Friday, May 7, 2010
Understanding Personal Financial Risk
For individuals all the mathematical equations in the world miss a very large point about real risk. You are only one person, and you only get one result, not a array of possible results.
Let’s take a simple example of what I mean by real risk. You are contemplating investing in a stock that in one year will be worth either $0 or 1,000 times as much as it is today with a return of your investment to boot. There is a 50/50 chance of each result and to make this bet you have to put up everything you own, but no more than $10 million. A math guy would tell you that your expected rate of return is 500%.

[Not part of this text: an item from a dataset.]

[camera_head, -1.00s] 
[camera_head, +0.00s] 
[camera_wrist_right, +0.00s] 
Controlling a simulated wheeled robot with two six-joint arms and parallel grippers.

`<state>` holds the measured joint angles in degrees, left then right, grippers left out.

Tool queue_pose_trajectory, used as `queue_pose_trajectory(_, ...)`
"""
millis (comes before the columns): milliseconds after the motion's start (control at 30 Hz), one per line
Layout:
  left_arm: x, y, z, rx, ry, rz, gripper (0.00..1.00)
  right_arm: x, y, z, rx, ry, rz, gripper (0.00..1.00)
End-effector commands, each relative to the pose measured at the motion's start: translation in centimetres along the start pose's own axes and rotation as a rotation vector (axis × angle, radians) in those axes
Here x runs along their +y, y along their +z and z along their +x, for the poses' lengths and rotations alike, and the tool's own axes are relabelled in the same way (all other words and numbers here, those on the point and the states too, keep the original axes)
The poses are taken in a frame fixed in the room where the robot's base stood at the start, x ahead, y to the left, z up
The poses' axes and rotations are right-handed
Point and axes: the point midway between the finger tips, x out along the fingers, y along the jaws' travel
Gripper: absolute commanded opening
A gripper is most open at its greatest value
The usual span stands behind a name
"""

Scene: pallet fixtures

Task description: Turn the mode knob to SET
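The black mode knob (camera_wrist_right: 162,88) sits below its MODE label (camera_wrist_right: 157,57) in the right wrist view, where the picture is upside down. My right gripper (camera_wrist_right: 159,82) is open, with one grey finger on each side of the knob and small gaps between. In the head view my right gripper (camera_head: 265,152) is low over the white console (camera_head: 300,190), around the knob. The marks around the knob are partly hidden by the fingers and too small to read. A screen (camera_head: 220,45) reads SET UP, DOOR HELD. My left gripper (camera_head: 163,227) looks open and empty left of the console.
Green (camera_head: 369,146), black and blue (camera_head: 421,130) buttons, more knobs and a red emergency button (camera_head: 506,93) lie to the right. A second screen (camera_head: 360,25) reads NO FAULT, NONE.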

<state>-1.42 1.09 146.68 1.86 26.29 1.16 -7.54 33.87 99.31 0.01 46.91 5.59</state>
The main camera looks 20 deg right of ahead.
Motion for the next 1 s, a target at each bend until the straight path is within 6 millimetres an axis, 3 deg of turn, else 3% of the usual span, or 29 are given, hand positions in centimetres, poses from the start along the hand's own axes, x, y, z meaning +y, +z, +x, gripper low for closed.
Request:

I don’t know about you, but I’m not worth $10 million, so I would be investing everything I had. I’m retired and if I lost it all, I would be in very deep trouble. You could change the 1,000 multiplier to 10,000 or even 1,000,000 and I still could not afford to take the gamble. It is too risky for me because if I lose I’m wiped out and do not have a viable way to recover any semblance of a decent standard of living.
Bill Gates, however, could hop on this investment with little thought (other than to make sure the deal is really as represented.) While he wouldn’t want to lose $10 million, the loss is less than .02% of his reported assets1 — a drop in the bucket. If you are rich enough that you can easily afford a $10 million loss, this is a great deal.
If I were 23 years-old again with most of my working years in the future, I’d make that bet in a heartbeat. Sure, I only had a net worth of a few thousand bucks, but at that age I’d gladly risk all of it (say $5,000) to earn $2,500,000.
When we look at financial risk as an individual, we can’t just look at it as a financial wonk would. We have to consider what it means to us if the investment pays off and what happens if it doesn’t.
In the next few posts we’ll consider some specific aspects where this perspective is helpful in making personal financial decisions.